On prend en charge 100 % des dégâts liés aux manifestations agricoles. Mais les habitants de Saint-Lô ne sont en rien responsables de la baisse du prix du lait !

 

Une facture de 170 000 € en trois ans


La ville de Saint-Lô a donc entrepris de saisir systématiquement la justice pour tenter de faire régler la note par l'état. Le maire en fait une question de principe. "À chacun ses responsabilités", dit-il. "Ce sont des manifestations déclarées, organisées par des syndicats. Quand on écrit au préfet pour dire qu'il va falloir prendre des mesures pour maintenir l'ordre public, et que le 2 février 2016, on voit arriver les tracteurs en ville sans que personne n'intervienne, ce n'est pas normal. Ce soir-là, on a des pneus déversés dans la rue, et c'est tout juste si les CRS ne jouent pas à la belote ! Il faut que l'Etat assume", s'emporte François Brière.
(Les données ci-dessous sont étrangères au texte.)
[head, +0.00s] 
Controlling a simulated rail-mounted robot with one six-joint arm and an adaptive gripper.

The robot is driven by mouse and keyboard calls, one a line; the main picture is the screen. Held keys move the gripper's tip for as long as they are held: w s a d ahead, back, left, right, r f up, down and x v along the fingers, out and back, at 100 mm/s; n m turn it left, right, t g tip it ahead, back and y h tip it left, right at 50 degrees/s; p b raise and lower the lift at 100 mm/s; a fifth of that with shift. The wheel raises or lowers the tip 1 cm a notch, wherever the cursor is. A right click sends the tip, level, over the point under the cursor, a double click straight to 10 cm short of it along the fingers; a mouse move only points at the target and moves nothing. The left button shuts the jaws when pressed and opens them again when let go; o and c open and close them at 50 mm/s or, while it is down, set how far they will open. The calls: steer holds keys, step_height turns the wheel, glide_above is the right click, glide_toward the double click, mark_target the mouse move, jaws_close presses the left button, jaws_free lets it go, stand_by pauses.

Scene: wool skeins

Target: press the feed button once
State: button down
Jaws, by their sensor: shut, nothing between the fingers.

Affrontements dans le centre de Saint-Lô le 2 février 2016 :

Sept procédures sont en cours. Jusqu'ici, les requêtes étaient systématiquement rejetées par le tribunal administratif de Caen et par la cour administrative d'appel de Nantes. Mais la ville de Saint-Lô est du genre persévérante. Et le conseil d'état, la plus haute juridiction administrative française, vient de rendre deux arrêts qui lui sont favorables. Le dernier date du 3 octobre. Ces décisions sont appelées à faire jurisprudence, c'est à dire qu'elles auront force de loi.
 

Les textes exonèrent l'Etat de ses responsabilités lorsqu'un groupe se constitue "à seule fin de commettre des délits". Or, souligne le conseil d'état dans deux arrêts (7 décembre 2017 et 3 octobre 2018), les dégradations résultent de manifestations "sur la voie publique, convoquées par plusieurs organisations syndicales". Et le code de la sécurité publique est clair :"L'Etat est civilement responsable des dégâts et dommages (...) commis à force ouverte ou par violence, par des attroupements ou rassemblements armés ou non armés, soit contre les personnes, soit contre les biens"
 

Et pour la première fois, le 16 octobre dernier, le rapporteur public, dont l'avis est généralement suivi, a demandé à la cour administrative d'appel de Nantes de condamner "l'Etat à verser à la commune la somme de 69.082,80 euros avec intérêts au taux légal". Soit le montant correspondant aux frais engagés par la ville après les manifestations du mois de février 2016. L'arrêt sera rendu dans les semaines qui viennent. François Brière est désormais confiant : "Les dernières manifestations nous ont coûté 170 000 €. On a toute légitimité à penser que l'Etat va devoir régler la facture".
   

"Jamais je n'ai porté plainte contre les agriculteurs, souligne François Brière. Mais ces manifestations ne plaident pas en leur faveur. La population accepte de moins en moins ce type de rassemblement qui dégrade et qui pollue. Qui respire les émanations et les fumées des pneus qui brûlent ? C'est aussi un sujet qu'il faudra bien mettre un jour sur la table."